Oireachtas Joint and Select Committees

Thursday, 19 April 2018

Public Accounts Committee

Business of Committee

9:00 am

Photo of David CullinaneDavid Cullinane (Waterford, Sinn Fein)
Link to this: Individually | In context | Oireachtas source

It has been fascinating for me and, I imagine, for the committee to shine a spotlight on this whole area of intellectual property in institutes of technology and universities. I think the Chair is right about the Technological Higher Education Association, THEA, because we had a global report from the HEA that looked at governance of intellectual property. I have to go back over the report again. It may have mentioned the THEA. I do not, however, remember or recall it being in it. I was interested in this issue and I read the document. It may have been mentioned, but it certainly was not prominent. There was not much public scrutiny in this whole area anyway. For the first time this committee shone a spotlight on it.

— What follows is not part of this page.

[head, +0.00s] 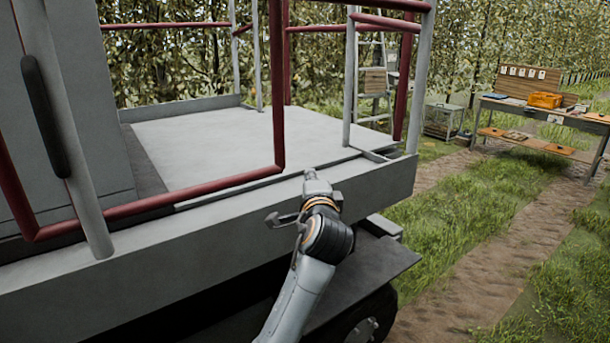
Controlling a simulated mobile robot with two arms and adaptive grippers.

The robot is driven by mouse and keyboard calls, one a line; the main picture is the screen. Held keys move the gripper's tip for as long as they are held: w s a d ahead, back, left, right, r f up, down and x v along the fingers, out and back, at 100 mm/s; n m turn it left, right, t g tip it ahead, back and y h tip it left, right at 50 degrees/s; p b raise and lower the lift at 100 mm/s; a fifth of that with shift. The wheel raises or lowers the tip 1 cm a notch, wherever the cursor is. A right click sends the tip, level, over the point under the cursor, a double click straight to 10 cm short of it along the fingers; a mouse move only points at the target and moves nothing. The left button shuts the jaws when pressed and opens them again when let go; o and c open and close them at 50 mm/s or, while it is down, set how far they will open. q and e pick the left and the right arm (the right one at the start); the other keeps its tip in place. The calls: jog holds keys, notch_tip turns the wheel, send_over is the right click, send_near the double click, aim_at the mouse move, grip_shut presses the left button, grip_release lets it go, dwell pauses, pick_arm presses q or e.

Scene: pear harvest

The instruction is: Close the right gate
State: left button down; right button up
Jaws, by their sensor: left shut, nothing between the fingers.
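A gate-like frame of dark red tube (278,90) stands along the near side of the grey platform (235,140). Its lower bar runs just above the platform edge, and its upper part is out of view. More red tube (405,80) stands at the platform's right end beside a grey post (421,75). I cannot tell which red frame is the right gate. My left gripper (312,175) is shut and empty, in front of the platform's side beam, right of the near frame's lower corner. It appears apart from the red tube. My right gripper is out of view.
A dark step or fender (375,265) and a wheel (368,322) lie below the platform. A ladder (373,80) stands behind its right end. Grass and dirt track between are clear.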

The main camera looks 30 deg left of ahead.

If we recall, a number of media reports and press releases went out from organisations working in this world that called into question our competence in and our understanding of this whole area. That was disingenuous because the subtext of what was being said was that we were against commercialising intellectual property. However, there was a complete lack of awareness of our role which is to focus on processes and procedures and then make sure that taxpayers, institutes of technology and universities are protected. The problem with this whole area is that there is a mix of public money and private money. That it not the problem in itself. The issue is how to follow the public money. How much public money goes in to supporting those companies from incubation and conception onwards, as opposed to what the institutes and universities get at the end of it. Getting information was like pulling teeth. We were being pushed back on this issue an awful lot for a while. That concerned me and that is why I kept at this. It is important we get it right.

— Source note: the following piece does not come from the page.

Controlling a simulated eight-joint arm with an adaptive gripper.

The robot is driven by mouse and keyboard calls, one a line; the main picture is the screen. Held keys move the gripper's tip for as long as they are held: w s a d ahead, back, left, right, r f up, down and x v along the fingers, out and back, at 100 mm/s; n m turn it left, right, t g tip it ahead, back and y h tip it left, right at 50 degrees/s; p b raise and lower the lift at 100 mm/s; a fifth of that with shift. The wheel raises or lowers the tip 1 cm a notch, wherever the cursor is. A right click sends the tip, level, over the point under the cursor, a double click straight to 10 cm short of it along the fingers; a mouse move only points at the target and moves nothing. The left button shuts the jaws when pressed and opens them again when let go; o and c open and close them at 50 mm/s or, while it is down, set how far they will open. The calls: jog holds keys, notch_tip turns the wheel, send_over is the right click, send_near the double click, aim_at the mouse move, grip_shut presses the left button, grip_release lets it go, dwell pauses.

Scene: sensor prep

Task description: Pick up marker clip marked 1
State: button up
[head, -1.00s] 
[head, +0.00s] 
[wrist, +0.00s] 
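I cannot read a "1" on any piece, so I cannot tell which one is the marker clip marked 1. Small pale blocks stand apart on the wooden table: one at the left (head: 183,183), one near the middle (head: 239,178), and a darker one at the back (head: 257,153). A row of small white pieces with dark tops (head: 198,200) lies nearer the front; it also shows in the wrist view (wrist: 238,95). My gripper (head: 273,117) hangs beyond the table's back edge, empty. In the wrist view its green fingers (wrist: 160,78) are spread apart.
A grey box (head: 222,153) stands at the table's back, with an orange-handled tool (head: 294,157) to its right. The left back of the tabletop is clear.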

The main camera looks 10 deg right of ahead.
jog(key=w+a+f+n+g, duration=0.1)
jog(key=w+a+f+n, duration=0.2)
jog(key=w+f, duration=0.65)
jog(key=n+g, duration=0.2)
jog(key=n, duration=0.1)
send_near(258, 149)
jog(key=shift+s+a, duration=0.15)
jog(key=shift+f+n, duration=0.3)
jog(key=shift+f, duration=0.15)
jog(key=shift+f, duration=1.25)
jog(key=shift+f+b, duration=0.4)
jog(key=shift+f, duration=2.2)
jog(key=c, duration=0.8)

In regard to governance, there is the HEA, SFI, the THEA - which is the first time I have seen that and I was going to raise it myself anyway - and the policies of the different institutes and universities. The policy was different depending on the institute. Some had robust policies and some had less robust policies. The document that we got from the Minister of Finance, Deputy Donohue, is interesting. Some of it might be okay because it deals with the policy side of it and refers to publishing common national principles. The difficulty I have is that it depends on whether those principles are robust and can be enforced. I am concerned we will gloss over this, make a few cosmetic changes and nothing will really change. I have substantive concerns.

I propose that we hold over any correspondence we have, including from the Minister and the HEA, in regard to intellectual property, and that we come back to it when we decide we will come back to it. We will be in a better position to put questions with as much information as possible. I remember the first day I raised this issue with Dr. Graham Love, the head of the HEA. There were no plans whatsoever to review this area. He was talking about the HEA's work programme on reviewing governance across a range of different areas in the third and fourth level sectors. Commercialising intellectual property was nowhere to be seen.

To be fair to this committee, we have at least shone a spotlight. It has brought us a place where there are more questions than answers. We need to come back to it. I find all of the information we have and the clear sense of what is happening - and all of the different layers to it - fascinating. We will go into private session later to deal with a specific issue in relation to spin-out companies as well as reports we are still waiting on. I know Mr. McCarthy is working on a report on this topic in an institute which we will talk about later. It is fascinating but it has also been an experience in respect of it being almost like pulling teeth to get information. It is unreal.